From the mysteries of dark matter to the first trillionth of a second after the Big Bang, astrophysicists at Ohio University are probing the universe for answers.
Two decades ago, Ohio University committed its faculty expertise to the Structure of the Universe Project—from the tiniest bits of matter to the largest galaxies in the cosmos.
Since then, Doug Clowe's work using the "Bullet Cluster," a merger of two clusters of galaxies, provided the first direct evidence that dark matter must exist independently of any assumptions about how gravity works on cosmic scales. Hee-Jong Seo is measuring the effects of dark energy driving the accelerated expansion of the universe by making the biggest map ever—a 3D slice of the universe 6 billion light-years wide, 4.5 billion light-years high, and 500 million light-years thick. She also validated first-year results from the Dark Energy Spectroscopic Instrument (DESI) at Kitt Peak National Observatory. And Madappa Prakash was awarded the most prestigious prize in the field of nuclear astrophysics, for his research about neutron stars and black holes.
Ohio University is a member of the MDM Consortium, which owns and operates the 1.3-meter and 2.4-meter telescopes at the MDM Observatory, on Kitt Peak in Southern Arizona.

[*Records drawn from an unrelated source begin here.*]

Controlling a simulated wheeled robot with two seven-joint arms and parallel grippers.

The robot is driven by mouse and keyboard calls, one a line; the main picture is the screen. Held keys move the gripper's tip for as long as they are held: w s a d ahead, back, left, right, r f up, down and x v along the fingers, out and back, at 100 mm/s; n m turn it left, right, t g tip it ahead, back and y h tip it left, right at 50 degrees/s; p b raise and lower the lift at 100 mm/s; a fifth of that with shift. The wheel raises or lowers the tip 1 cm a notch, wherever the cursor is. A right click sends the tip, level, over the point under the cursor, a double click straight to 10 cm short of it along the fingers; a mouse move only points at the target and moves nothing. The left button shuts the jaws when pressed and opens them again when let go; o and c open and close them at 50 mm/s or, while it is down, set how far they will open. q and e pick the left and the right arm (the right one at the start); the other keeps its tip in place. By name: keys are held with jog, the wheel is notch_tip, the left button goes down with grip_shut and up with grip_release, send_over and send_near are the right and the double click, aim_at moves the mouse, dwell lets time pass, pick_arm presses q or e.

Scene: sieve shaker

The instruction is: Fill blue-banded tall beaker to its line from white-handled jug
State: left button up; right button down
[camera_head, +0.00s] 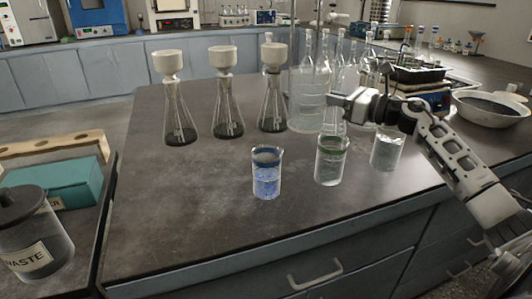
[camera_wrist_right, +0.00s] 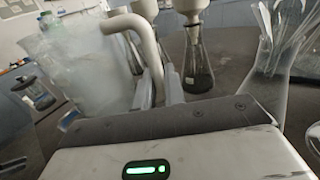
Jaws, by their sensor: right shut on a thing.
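The blue-banded tall beaker (camera_head: 267,178) stands upright at the front middle of the bench, with bluish clear contents; its fill line is too small to read. My right gripper (camera_head: 345,101) is shut on the white handle (camera_wrist_right: 136,28) of a clear jug (camera_head: 305,108). The jug fills the left of the right wrist view (camera_wrist_right: 82,68). It looks roughly upright, behind and right of the blue-banded beaker and apart from it. I cannot tell whether its base touches the bench. My left gripper is not in view.
A green-banded beaker (camera_head: 331,165) and another beaker (camera_head: 386,153) stand to the right of the blue-banded one. Three flasks with white funnels (camera_head: 228,110) stand behind left. Clear glassware crowds behind the jug. The bench's front left is free. A waste jar (camera_head: 35,240) stands far left.

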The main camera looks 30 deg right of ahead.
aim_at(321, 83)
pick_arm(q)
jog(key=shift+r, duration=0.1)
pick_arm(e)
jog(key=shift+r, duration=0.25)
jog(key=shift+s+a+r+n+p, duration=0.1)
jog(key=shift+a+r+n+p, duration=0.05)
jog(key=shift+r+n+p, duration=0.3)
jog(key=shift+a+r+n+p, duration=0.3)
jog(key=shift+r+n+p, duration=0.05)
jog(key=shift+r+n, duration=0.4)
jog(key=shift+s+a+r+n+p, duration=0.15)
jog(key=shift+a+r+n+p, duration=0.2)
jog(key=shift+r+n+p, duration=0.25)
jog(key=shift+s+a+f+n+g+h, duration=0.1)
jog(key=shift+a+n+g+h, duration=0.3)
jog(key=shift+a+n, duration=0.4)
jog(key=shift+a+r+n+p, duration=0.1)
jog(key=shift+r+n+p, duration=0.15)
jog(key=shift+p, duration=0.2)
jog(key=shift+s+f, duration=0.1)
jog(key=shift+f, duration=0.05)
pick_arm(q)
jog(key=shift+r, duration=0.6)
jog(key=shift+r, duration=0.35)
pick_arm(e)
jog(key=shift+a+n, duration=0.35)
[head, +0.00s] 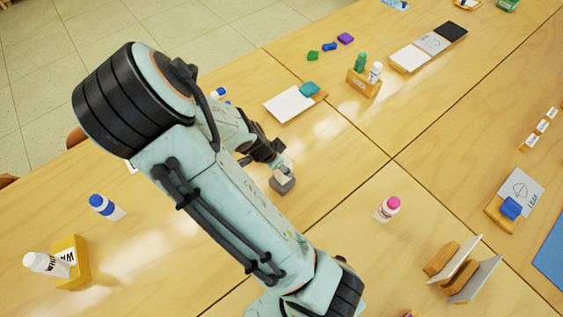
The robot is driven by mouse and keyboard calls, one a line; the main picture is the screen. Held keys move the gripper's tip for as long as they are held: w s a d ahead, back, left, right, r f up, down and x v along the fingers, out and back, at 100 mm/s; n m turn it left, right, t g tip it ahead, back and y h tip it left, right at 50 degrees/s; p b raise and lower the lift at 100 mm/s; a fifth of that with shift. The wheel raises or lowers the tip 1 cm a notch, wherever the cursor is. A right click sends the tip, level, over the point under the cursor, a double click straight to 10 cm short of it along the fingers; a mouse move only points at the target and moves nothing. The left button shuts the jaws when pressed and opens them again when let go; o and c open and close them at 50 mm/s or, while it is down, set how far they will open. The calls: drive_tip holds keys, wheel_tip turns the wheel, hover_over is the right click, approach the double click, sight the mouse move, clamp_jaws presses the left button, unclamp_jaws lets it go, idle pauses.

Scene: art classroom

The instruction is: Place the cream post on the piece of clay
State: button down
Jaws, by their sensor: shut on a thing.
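My gripper (277,163) points down over the middle of the table, beyond my arm's large links. It is shut on a small pale piece, which looks like the cream post (286,168); the fingers partly hide it. Directly below is a small grey block (282,184), which looks like the piece of clay. The post's lower end appears at or just over the block's top; I cannot tell whether they touch.
The table around the grey block is clear.

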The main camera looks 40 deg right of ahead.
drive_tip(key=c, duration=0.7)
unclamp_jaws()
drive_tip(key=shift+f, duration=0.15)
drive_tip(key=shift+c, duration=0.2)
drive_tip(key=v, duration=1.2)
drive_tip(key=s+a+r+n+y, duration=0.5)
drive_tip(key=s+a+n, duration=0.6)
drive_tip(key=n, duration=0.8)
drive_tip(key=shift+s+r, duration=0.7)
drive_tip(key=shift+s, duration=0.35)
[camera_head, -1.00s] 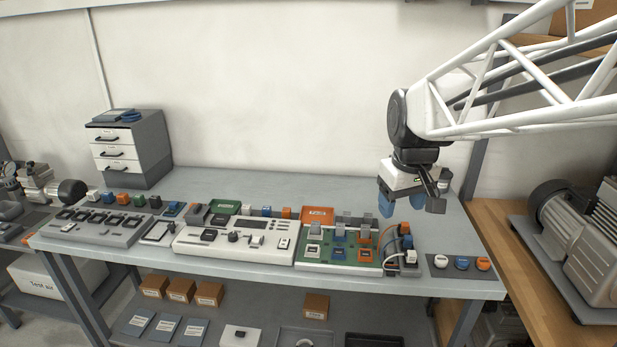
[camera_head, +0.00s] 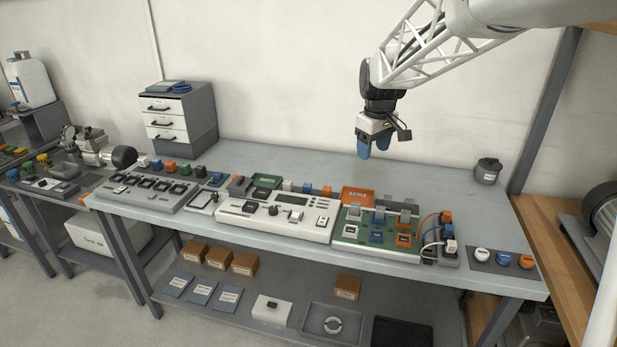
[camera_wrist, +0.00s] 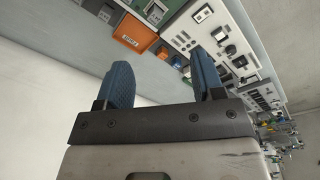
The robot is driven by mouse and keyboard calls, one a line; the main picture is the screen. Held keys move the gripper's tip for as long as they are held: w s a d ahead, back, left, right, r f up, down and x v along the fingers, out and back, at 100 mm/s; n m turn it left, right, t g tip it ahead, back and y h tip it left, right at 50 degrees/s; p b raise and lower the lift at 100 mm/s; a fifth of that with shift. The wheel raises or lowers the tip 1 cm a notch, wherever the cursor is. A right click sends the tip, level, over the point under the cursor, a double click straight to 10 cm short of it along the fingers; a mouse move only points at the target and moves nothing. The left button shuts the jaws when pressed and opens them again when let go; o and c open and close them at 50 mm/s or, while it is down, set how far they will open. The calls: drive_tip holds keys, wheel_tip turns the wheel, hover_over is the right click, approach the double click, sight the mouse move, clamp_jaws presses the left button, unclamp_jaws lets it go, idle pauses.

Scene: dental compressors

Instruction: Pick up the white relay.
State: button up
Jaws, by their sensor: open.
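Several small coloured blocks stand in rows on the bench. A small white block (camera_head: 287,186), which looks like a white relay, stands behind the white control panel, left of a blue block (camera_head: 306,188) and an orange one (camera_head: 326,190). Another white block (camera_head: 143,161) stands at the far left end of the back row. I cannot tell which is the task's relay. My gripper (camera_head: 373,150) is open and empty, its blue fingers pointing down, high above the back right of the bench, apart from all blocks. In the wrist view my gripper (camera_wrist: 160,60) has its fingers spread.
An orange tray (camera_head: 357,194) and green tray (camera_head: 267,181) lie behind the control panel (camera_head: 265,224). The green board (camera_head: 350,237) with raised clips and a cable unit (camera_head: 447,230) stand right. A drawer cabinet (camera_head: 200,125) stands back left. The back right bench is mostly clear.

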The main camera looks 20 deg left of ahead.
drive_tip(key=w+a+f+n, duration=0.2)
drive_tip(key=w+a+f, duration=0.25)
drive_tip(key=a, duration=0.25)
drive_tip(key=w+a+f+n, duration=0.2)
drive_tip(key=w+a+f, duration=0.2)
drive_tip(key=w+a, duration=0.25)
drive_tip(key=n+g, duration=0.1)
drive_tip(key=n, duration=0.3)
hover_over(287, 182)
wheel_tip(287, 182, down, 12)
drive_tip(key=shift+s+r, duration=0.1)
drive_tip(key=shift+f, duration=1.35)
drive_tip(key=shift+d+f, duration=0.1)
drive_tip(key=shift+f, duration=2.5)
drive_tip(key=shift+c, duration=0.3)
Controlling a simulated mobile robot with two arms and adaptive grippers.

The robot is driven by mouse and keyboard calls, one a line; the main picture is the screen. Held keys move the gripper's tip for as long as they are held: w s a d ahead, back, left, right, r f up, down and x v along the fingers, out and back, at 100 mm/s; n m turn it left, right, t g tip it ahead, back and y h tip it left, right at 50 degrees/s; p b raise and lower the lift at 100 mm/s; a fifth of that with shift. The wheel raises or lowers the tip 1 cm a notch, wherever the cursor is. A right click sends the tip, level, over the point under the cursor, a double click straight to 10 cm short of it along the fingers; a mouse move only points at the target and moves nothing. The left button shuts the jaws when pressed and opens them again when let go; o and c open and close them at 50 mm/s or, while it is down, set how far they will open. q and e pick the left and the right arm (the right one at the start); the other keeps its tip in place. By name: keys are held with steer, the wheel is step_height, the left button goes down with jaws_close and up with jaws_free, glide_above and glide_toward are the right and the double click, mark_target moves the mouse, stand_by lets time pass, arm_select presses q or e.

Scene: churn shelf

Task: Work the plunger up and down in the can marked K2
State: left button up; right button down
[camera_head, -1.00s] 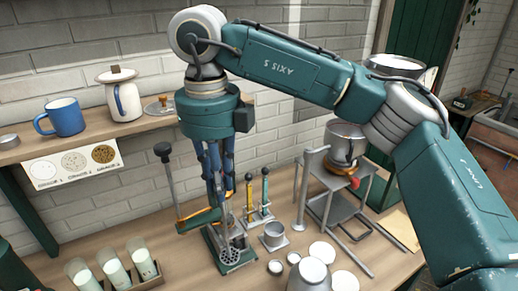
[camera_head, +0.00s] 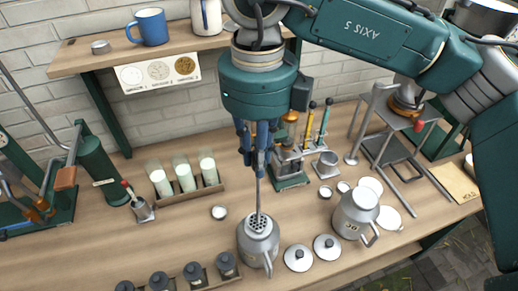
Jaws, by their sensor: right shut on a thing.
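My right gripper (camera_head: 257,160) points down and is shut on the upper rod of the plunger (camera_head: 259,192). The plunger hangs upright, and its perforated disc (camera_head: 258,224) shows at the mouth of a grey metal can (camera_head: 257,252) with a side handle. I cannot tell how far the disc is inside the mouth. The mark on this can is not legible to me. A second grey can (camera_head: 352,222) with a mark on its front stands to the right, apart from the plunger. My left gripper is not in view.
Two round lids (camera_head: 298,258) lie right of the can. A rack with several white-filled glasses (camera_head: 187,179) stands behind left. Several dark-capped bottles (camera_head: 193,275) stand at the front edge. A green stand (camera_head: 290,172) is behind the gripper. Bare table lies left of the can.

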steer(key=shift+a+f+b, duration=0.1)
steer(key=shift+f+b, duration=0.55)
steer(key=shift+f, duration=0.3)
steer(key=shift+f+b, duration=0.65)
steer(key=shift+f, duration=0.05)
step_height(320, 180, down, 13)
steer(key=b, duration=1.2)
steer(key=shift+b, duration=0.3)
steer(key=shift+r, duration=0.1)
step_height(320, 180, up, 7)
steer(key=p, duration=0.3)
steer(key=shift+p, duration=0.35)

Astrophysical Institute faculty members also sponsor programming at the Ohio University Observatory.
In September 2004, Ohio University 's Board of Trustees authorized the establishment of the Astrophysical Institute, recognizing the growth in astrophysical research at the university and Ohio University 's national and international reputation in this field. The astrophysics group in the Department of Physics and Astronomy in the College of Arts & Sciences involves increasing numbers of undergraduate and graduate students in research and has forged a vigorous collaboration of faculty with active research programs that make use of major telescopes around the world and in space.